Funny you should ask! My architect friend Jerome Buttrick just finished a house with exactly such a passthrough and it looks lovely. He and the homeowner sourced a vintage metal factory window that lets light into the kitchen, and, when closed, provides a sound barrier. I actually think there is a move away from the entirely open-to-the-living-space kitchens, where everything is on full display (dirty dishes included).
Jura, what was the coolest holiday decor/concept you saw this year at the White House? And what did you want to transplant to your own house?
My living room has sliding glass doors that open to a patio, but no windows. We could add a window, but it would face a lackluster view of the side of our neighbor's house. When we first moved here, I thought the room needed more light and felt a little too closed in (adding lighter wall paint helped). But now, I wonder if it would be worth it to remodel in order to add a window?
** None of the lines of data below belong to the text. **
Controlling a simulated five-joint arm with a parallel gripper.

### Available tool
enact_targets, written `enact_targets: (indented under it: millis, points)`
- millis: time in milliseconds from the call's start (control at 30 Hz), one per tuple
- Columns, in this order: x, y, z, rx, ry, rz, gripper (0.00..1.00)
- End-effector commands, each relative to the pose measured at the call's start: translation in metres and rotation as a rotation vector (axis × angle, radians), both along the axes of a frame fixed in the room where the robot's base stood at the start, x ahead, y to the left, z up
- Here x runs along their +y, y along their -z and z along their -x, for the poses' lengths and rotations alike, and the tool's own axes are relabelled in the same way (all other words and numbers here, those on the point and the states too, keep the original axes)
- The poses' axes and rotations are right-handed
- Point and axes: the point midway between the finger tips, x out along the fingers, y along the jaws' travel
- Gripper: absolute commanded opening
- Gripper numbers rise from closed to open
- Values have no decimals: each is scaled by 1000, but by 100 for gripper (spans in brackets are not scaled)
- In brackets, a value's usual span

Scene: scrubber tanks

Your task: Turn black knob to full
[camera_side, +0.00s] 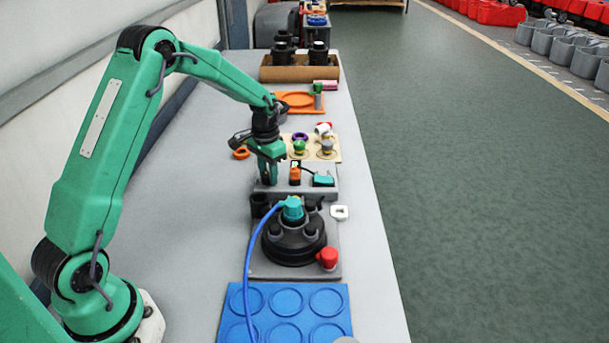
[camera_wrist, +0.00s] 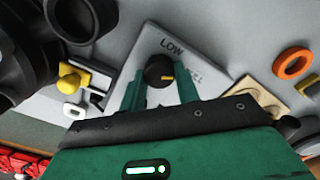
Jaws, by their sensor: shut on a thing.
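In the wrist view, the black knob (camera_wrist: 157,68) sits on a light grey plate (camera_wrist: 140,52). A yellow mark on it points toward the right of the picture. The word LOW (camera_wrist: 171,45) is printed above the knob. A second label (camera_wrist: 191,75), partly hidden, lies to the right. My gripper (camera_wrist: 160,83) has one green finger on each side of the knob and is shut on it. In the side view, my gripper (camera_side: 270,172) reaches down at the left part of a grey panel (camera_side: 317,190). The knob is hidden there.
A black round lid (camera_side: 294,242) with a teal cap, blue hose and red knob stands just in front. An orange block (camera_side: 295,174) and teal connector (camera_side: 323,178) are close right. An orange ring (camera_side: 241,153) lies on the table. Blue tray (camera_side: 232,300) is nearest.

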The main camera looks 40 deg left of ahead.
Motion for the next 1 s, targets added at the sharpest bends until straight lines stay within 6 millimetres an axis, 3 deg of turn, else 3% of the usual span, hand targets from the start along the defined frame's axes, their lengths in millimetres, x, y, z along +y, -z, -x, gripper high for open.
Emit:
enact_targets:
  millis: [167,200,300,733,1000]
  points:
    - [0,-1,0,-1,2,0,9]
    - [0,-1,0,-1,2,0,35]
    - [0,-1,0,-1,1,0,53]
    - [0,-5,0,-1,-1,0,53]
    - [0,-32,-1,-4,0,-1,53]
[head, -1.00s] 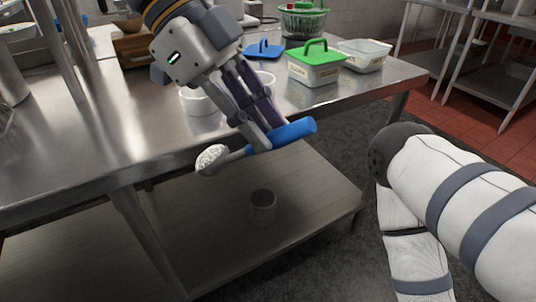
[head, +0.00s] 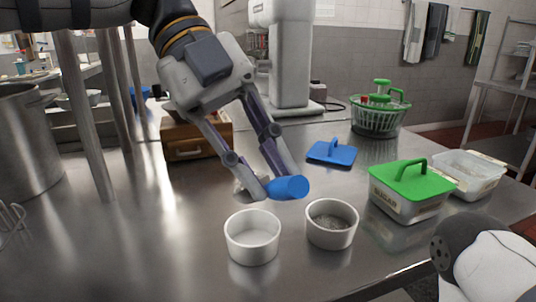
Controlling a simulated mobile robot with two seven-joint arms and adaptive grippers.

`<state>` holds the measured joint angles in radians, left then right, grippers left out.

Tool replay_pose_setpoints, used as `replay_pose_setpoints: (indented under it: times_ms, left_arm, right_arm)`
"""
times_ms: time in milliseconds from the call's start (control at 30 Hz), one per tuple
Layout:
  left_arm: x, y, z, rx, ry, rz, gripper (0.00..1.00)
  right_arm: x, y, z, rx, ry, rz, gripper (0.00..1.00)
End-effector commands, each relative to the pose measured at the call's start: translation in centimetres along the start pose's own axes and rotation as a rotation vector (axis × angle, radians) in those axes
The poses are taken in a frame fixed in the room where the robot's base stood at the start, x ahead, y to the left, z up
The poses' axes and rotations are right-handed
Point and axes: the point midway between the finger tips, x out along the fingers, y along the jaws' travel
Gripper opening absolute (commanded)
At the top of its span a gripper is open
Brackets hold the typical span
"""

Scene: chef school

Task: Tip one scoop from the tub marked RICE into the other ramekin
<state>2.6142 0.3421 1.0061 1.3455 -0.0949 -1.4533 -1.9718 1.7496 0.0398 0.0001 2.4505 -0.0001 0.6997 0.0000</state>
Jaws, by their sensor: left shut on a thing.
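The scoop is above the table, behind two white ramekins. The left ramekin (head: 252,240) looks white inside, with no clear contents. The right ramekin (head: 331,228) holds something greyish and grainy. An open clear tub (head: 468,176) stands at the right; its label is not readable here. A blue lid (head: 330,153) lies on the table. My right gripper is out of view.
A green-lidded tub marked SUGAR (head: 408,200) stands between the right ramekin and the open tub. A green basket (head: 378,118) and a wooden box (head: 195,138) stand at the back. A large pot (head: 25,140) is at the left. The front steel table (head: 140,250) is clear.

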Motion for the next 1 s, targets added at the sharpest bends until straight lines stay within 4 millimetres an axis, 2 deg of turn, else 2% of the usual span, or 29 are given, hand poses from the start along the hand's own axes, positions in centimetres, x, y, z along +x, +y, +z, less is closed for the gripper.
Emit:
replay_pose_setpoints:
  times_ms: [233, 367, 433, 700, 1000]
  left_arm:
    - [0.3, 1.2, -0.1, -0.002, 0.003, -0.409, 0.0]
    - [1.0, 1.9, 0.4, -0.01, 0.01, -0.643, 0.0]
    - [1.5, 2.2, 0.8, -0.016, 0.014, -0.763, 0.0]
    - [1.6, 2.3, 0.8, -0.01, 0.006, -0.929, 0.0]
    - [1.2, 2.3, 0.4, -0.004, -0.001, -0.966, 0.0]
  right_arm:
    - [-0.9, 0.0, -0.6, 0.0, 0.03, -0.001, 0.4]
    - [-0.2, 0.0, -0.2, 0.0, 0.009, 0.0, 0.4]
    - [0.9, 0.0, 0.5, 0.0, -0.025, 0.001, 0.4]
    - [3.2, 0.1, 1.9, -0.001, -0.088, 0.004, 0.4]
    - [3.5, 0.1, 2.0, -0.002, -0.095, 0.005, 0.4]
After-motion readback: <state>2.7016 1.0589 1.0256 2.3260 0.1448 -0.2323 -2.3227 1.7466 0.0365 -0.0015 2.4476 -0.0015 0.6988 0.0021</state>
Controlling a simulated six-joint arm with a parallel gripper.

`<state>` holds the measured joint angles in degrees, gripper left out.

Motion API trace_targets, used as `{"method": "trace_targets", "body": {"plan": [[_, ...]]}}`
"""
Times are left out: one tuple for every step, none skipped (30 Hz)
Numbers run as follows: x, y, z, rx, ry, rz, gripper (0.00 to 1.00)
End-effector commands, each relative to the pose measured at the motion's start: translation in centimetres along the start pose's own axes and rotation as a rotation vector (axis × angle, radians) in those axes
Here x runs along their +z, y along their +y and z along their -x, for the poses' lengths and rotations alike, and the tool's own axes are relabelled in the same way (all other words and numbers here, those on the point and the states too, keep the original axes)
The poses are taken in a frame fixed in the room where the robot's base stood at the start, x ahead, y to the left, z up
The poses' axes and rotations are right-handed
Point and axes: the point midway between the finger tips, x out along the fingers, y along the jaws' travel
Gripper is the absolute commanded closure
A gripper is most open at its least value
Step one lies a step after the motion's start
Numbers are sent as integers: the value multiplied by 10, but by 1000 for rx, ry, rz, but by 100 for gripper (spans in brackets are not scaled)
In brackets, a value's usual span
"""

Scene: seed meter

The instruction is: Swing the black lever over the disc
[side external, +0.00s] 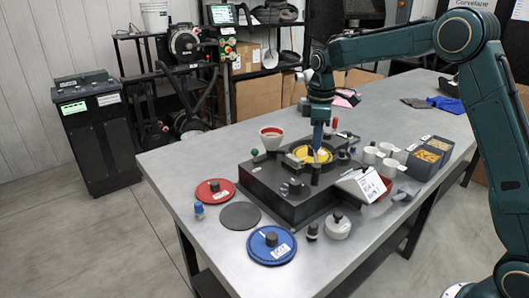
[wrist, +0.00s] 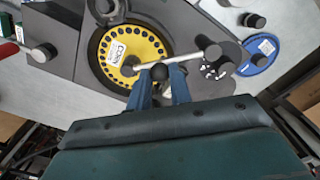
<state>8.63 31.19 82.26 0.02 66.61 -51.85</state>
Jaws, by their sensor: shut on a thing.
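A yellow disc (wrist: 110,48) with a ring of dark holes and a white label lies in the round recess of the black seed meter (side external: 268,186); it also shows in the side view (side external: 302,155). In the wrist view, a pale metal lever bar (wrist: 190,60) reaches from a black post at the right across the disc's edge towards its middle. The lever's round black knob (wrist: 158,72) sits between the blue fingers of my gripper (wrist: 160,70). My gripper is shut on this knob, pointing down over the disc in the side view (side external: 317,148). The fingers hide part of the disc.
A red disc (side external: 215,187), a dark flat disc (side external: 240,216) and a blue disc (side external: 282,245) lie at the table's left and front. A red-rimmed cup (side external: 271,135) stands behind the meter. White containers (side external: 371,156) and grey bins (side external: 424,162) stand at right.

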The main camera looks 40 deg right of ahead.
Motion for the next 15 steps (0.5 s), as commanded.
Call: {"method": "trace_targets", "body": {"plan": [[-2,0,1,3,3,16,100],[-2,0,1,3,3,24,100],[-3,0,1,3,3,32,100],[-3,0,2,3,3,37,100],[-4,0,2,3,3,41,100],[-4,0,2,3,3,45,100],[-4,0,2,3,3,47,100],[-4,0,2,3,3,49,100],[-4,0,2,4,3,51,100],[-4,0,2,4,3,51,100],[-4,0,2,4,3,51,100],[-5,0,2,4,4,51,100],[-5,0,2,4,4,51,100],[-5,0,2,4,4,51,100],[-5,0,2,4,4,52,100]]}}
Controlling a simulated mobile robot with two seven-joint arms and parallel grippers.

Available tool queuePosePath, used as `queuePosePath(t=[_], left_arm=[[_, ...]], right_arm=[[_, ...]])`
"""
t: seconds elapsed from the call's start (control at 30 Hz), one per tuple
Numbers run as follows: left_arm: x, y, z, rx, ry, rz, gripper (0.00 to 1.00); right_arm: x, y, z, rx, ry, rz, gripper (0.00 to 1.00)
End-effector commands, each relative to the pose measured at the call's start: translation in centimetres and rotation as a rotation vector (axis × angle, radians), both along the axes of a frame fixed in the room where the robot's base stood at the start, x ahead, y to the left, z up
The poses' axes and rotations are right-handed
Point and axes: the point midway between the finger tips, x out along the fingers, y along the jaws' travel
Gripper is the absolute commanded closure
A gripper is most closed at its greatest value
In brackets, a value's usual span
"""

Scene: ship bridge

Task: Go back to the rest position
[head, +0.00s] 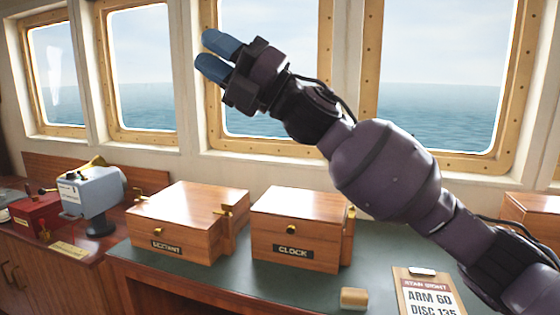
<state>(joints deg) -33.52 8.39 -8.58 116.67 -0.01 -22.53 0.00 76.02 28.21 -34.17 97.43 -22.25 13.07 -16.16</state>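My right gripper (217,56) is raised in front of the window, well above the desk. Its two blue fingertips point to the upper left. There is a gap between them and nothing is held. My right arm comes in from the lower right and crosses over the desk. My left gripper is not in view.
A green-topped desk (210,268) carries a closed SEXTANT box (187,218), a closed CLOCK box (298,226), a small wooden block (354,298) and a STAR SIGHT clipboard (428,295). A grey-blue device (92,192) and a red box (36,213) stand at left.

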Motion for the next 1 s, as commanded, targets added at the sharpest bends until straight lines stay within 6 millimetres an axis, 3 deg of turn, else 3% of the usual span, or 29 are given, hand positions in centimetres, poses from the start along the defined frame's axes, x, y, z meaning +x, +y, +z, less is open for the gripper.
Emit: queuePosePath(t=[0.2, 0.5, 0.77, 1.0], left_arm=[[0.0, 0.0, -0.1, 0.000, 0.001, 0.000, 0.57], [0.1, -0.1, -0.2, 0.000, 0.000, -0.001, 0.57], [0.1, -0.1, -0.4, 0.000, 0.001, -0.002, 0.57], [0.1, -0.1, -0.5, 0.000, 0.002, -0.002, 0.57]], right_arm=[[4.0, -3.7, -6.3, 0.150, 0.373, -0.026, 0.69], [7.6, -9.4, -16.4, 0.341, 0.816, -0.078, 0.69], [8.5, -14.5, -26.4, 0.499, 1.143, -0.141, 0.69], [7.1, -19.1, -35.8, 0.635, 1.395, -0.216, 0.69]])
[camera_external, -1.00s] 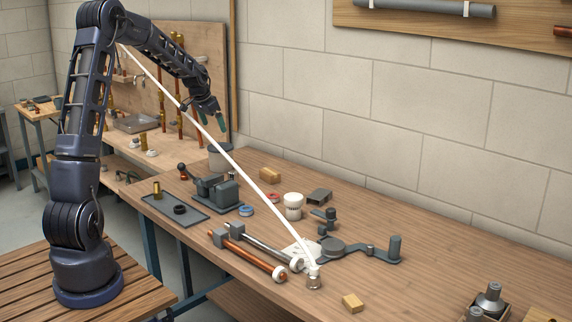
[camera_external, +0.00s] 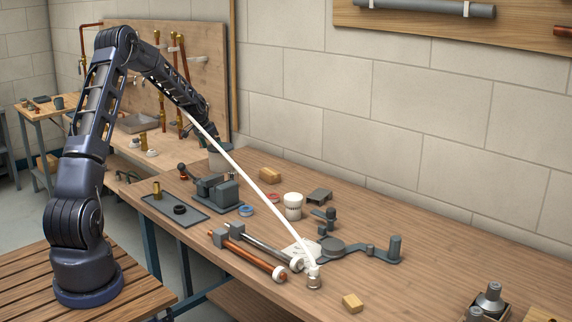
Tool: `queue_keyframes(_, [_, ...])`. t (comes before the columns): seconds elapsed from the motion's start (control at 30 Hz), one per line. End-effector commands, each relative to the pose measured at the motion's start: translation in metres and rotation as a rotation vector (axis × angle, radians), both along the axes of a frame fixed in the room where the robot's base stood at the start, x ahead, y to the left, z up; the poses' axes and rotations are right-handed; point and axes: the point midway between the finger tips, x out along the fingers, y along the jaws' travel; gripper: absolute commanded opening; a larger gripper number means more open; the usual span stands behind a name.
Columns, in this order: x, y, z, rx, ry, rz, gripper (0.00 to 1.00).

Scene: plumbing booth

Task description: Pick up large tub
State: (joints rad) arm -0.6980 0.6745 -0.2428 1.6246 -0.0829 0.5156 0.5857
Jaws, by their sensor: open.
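A smaller white lidded tub (camera_external: 293,207) stands upright near the middle of the bench.
A tan block (camera_external: 270,175) lies to the right. A long white strip (camera_external: 255,184) crosses the view.

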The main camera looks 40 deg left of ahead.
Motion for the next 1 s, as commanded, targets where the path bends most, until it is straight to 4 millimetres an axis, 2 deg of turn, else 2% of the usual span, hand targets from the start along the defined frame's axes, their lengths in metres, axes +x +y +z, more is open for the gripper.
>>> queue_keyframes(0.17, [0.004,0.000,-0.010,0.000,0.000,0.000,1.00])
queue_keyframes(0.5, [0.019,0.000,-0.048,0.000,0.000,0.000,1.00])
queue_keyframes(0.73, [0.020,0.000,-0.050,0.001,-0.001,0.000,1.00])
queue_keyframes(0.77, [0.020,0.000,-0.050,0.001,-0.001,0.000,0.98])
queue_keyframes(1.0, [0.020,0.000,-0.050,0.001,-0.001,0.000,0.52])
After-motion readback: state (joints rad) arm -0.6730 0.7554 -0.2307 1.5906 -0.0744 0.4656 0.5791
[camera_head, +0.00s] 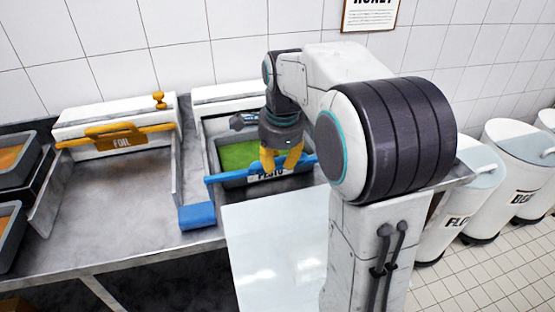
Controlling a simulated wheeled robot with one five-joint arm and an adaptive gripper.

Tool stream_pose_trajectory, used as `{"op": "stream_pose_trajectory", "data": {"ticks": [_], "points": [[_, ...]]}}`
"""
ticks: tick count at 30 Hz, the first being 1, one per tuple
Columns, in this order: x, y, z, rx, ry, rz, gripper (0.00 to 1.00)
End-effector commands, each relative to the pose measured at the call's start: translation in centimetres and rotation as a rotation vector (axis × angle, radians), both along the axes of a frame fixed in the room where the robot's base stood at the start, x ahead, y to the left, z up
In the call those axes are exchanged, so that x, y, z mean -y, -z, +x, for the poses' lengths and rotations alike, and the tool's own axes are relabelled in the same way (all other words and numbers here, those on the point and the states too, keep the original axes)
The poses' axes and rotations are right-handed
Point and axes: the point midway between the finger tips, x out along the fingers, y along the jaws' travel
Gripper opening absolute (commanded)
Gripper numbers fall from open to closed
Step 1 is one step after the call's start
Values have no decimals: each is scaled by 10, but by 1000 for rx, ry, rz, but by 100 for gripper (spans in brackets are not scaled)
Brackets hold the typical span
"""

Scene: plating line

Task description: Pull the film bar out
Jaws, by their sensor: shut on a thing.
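The film bar (223,177) is a long blue bar in the right-hand station, in front of a grey tray (214,160) with green contents. My gripper (282,163), with yellow fingers, points down and is shut on the bar near its middle-right. The white dispenser housing (228,92) stands behind the tray, partly covered by my arm.
A yellow foil bar (80,140) lies across the left station. A blue block (197,216) sits on the front edge. A glossy white surface (270,250) lies clear in front. White bins (515,150) stand right; grey trays (15,150) stand left.

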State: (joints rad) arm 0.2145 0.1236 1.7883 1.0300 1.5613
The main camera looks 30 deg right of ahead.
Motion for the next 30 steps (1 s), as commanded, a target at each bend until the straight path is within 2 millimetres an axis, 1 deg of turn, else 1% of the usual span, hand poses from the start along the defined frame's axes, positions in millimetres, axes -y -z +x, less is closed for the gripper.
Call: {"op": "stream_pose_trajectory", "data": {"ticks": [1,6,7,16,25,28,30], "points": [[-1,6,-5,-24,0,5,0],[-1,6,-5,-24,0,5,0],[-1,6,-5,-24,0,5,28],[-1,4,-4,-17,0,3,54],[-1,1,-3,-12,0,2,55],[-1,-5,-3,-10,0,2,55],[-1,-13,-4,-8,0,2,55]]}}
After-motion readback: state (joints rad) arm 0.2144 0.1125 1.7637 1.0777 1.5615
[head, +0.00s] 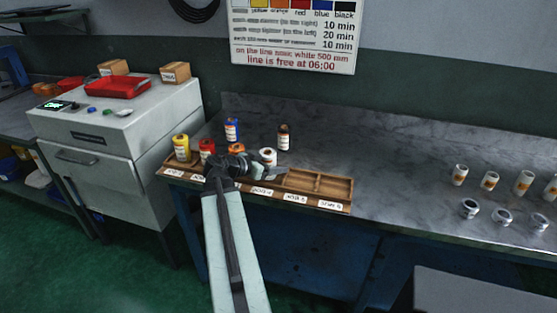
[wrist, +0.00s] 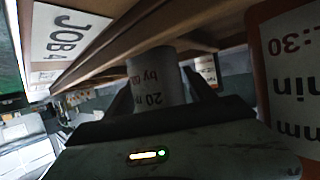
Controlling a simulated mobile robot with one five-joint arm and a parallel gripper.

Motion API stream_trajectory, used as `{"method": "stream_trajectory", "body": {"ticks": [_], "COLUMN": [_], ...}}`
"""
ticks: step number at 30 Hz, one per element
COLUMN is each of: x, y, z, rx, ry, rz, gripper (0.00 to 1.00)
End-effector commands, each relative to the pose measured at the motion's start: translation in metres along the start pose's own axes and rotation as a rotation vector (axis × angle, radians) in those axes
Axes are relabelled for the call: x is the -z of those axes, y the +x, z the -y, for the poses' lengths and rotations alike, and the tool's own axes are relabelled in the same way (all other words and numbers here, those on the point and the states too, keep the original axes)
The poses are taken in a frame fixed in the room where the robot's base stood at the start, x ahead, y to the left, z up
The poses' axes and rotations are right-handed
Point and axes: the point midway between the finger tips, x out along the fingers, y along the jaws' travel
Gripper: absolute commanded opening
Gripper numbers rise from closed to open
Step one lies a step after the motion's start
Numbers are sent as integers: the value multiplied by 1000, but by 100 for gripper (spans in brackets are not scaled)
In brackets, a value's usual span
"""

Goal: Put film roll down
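A white film roll (head: 268,157) with a dark top stands upright at the wooden tray (head: 345,196), by the tip of my gripper (head: 262,170). In the wrist view the printed pale roll (wrist: 157,78) sits between the two dark fingers of my gripper (wrist: 160,90), which press close on both sides. The tray's wooden boards (wrist: 150,30) and a JOB label (wrist: 68,38) are close by. The roll's lower end and its contact with the tray floor are hidden.
Yellow (head: 181,148), red (head: 207,150) and orange (head: 236,150) rolls stand left of my gripper. The tray's right compartments look empty. Several canisters (head: 490,181) and lids stand at right.

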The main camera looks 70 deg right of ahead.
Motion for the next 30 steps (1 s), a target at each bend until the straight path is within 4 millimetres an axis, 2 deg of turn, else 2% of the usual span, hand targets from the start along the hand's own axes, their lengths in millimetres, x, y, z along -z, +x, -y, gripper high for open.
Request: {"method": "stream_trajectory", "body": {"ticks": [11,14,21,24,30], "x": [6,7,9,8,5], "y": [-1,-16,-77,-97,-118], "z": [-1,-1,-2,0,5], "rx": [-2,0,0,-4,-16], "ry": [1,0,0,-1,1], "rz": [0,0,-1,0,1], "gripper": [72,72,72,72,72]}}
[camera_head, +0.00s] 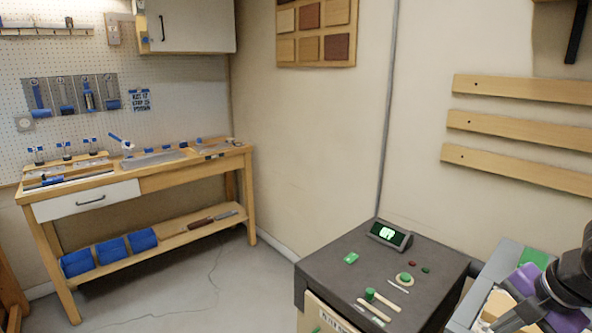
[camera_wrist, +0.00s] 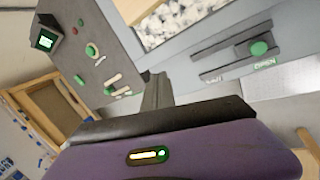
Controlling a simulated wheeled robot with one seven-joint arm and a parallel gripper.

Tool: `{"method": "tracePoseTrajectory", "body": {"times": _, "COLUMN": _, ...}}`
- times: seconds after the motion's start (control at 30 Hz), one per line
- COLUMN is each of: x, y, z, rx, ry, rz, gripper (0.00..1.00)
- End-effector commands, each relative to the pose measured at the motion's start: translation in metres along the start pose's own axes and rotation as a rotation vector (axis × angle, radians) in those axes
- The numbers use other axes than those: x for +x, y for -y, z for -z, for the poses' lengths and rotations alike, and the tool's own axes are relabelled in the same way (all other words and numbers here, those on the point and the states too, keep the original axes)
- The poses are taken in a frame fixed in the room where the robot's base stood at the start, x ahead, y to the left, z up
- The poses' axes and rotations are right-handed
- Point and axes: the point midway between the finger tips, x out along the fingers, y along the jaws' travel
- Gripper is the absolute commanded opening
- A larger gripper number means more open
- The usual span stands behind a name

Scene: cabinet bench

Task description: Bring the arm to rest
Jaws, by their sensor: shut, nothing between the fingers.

If you do go ahead and add a window, you could consider using a frosted glass or a ribbed glass (I have a ribbed glass window in my bathroom that lets light in but provides privacy and obscures the view). There's a company called Bendheim (bendheim.com) that makes architectural specialty glass for these situations. Good luck!
I know most people don't like formica counter tops these days, but stone just isn't in our budget. Any ideas? We have an island with about 40 square feet of counter top, and another 30 square feet in the work space.
This is a great question. Actually, I think Formica is just fine; especially if the edging is done right (I like it if you can see the sealed plywood edge and the Formica just reads as an overlay). Check out this post:
You could also consider a composite countertop like Richlite, which is less expensive than stone. I have it and it's great. Good luck!